<<<<
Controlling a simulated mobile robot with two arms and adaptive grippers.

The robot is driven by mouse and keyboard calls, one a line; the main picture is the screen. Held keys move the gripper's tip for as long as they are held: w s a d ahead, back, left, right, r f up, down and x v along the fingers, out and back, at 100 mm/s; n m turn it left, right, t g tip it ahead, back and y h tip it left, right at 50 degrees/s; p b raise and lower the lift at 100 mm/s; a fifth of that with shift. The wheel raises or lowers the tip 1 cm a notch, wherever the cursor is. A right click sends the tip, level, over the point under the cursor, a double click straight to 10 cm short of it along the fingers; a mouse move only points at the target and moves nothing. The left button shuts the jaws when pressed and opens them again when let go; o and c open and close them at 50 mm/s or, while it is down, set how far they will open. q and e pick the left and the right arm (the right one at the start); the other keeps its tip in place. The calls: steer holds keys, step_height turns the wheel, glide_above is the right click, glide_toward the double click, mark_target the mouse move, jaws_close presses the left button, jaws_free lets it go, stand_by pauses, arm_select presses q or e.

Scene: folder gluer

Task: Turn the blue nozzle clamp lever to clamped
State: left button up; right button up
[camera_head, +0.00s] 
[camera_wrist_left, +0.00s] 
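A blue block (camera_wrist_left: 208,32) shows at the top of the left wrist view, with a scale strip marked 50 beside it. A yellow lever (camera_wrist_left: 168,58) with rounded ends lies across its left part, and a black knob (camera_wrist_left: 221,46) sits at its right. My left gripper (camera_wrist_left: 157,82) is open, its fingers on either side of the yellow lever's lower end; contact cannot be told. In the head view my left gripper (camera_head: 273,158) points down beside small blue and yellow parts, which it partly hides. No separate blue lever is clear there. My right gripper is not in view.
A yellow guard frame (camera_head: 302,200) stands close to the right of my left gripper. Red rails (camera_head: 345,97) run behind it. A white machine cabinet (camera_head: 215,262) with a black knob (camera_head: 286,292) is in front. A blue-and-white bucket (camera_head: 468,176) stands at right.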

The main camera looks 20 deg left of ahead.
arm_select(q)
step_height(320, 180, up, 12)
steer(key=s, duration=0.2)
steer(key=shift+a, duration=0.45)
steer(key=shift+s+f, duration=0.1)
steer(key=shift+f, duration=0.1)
>>>>
[STATED EXERCISE] Repeat these lines exactly and nothing more: the one containing "Task: Turn the", the one containing "[camera_head, +0.00s]", and all the lines between.

[WRITTEN RESPONSE]
Task: Turn the blue nozzle clamp lever to clamped
State: left button up; right button up
[camera_head, +0.00s] 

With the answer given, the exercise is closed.